Limitations of Financial Statements Financial statements can be limited by intentional manipulation, differences in accounting methods, and a sole focus on economic measures.

KEY POINTS

• One limitation of financial statements is that they are open to human interpretation and error, in some cases even intentional manipulation of figures to inflate economic performance.

• Another set of limitations of financial statements arises from different ways of accounting for activities across time periods and across companies, which can make comparisons difficult.

• Another limit to financial statements as a window into the creditworthiness or investment attractiveness of an entity is that financial statements focus solely on financial measures. Some argue for a "triple bottom line” including social and environmental measures.

Limitations of Financial Statements

The limitations of financial statements include inaccuracies due to intentional manipulation of figures; cross-time or cross-company

comparison difficulties if statements are prepared with different accounting methods; and an incomplete record of a firm’s economic prospects, some argue, due to a sole focus on financial measures (Figure 2.3).

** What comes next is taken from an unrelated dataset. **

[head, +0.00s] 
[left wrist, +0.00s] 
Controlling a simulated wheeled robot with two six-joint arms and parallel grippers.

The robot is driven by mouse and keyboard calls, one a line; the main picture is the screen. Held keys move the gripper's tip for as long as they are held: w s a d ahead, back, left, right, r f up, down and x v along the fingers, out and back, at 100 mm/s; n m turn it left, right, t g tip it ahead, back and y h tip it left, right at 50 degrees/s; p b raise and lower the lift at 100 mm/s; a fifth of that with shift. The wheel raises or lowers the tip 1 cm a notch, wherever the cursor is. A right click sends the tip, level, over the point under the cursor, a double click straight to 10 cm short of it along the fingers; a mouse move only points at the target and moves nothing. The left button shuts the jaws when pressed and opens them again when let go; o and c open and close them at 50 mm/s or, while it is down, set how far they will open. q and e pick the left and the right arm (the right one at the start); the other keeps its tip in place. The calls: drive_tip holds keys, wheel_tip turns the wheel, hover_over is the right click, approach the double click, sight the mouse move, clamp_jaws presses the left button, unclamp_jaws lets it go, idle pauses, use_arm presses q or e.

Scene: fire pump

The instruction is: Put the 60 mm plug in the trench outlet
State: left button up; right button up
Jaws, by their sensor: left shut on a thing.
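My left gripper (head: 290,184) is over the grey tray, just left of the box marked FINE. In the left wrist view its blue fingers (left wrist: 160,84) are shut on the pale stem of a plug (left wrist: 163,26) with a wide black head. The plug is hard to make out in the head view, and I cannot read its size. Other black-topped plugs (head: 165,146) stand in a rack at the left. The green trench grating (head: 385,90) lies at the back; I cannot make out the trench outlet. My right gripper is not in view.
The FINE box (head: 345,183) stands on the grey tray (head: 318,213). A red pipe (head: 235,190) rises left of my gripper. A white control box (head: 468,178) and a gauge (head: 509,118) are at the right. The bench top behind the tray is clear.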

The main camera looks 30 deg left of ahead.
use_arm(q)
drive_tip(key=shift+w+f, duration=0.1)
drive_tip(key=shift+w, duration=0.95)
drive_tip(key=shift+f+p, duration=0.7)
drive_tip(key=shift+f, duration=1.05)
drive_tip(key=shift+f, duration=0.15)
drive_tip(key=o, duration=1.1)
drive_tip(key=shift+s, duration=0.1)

One limitation of financial statements is that they are open to human interpretation and error, in some cases even intentional manipulation of figures. In the United States, especially in the post-Enron era, there has been substantial concern about the accuracy of financial statements. High-profile

cases in which management manipulated figures in financial statements to indicate inflated economic performance highlighted the need to review the effectiveness of accounting standards, auditing regulations, and corporate governance principles.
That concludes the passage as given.